## WHAT TO PRODUCE
Transcribe every line exactly. Leave the pictures behind.

## COLLECTED MATERIAL
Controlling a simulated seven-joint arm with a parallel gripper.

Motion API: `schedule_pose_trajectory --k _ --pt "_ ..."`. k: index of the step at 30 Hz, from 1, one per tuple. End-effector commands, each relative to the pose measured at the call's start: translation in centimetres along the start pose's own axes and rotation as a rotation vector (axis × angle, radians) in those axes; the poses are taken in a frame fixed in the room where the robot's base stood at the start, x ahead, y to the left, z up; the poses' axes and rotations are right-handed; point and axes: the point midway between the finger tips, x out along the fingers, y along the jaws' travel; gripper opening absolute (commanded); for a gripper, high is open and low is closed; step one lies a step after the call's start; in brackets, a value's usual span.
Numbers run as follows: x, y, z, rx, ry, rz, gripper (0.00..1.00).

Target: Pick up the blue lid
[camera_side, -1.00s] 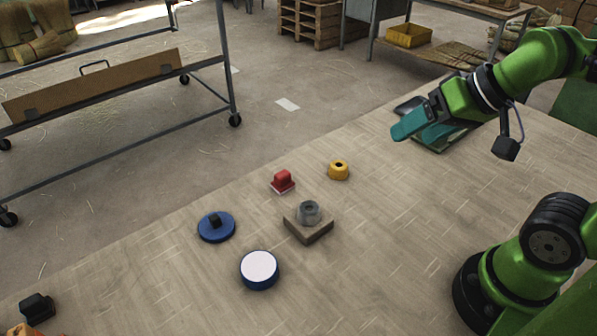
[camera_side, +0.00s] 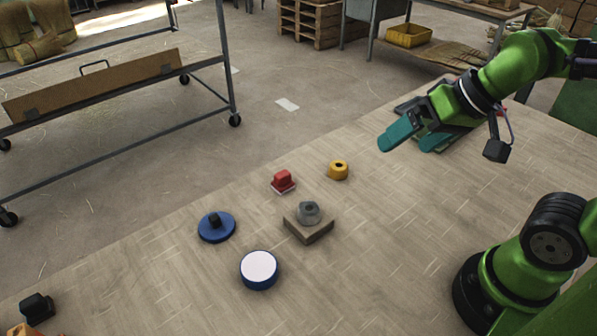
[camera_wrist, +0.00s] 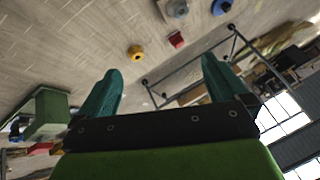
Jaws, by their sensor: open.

## ANSWER FOR THIS EXERCISE
Controlling a simulated seven-joint arm with a parallel gripper.

Motion API: `schedule_pose_trajectory --k _ --pt "_ ..."`. k: index of the step at 30 Hz, from 1, one per tuple. End-effector commands, each relative to the pose measured at the call's start: translation in centimetres along the start pose's own axes and rotation as a rotation vector (axis × angle, radians) in those axes; the poses are taken in a frame fixed in the room where the robot's base stood at the start, x ahead, y to the left, z up; the poses' axes and rotations are right-handed; point and axes: the point midway between the finger tips, x out along the fingers, y along the jaws' travel; gripper opening absolute (commanded); for a gripper, high is open and low is closed; step one lies a step after the call's start; in brackets, a value's usual span.
Numbers run as follows: x, y, z, rx, ry, rz, gripper (0.00..1.00).

Target: Pick up the blue lid
[camera_side, -1.00s] 
[camera_side, +0.00s] 
[camera_wrist, +0.00s] 
Jaws, by their sensor: open.

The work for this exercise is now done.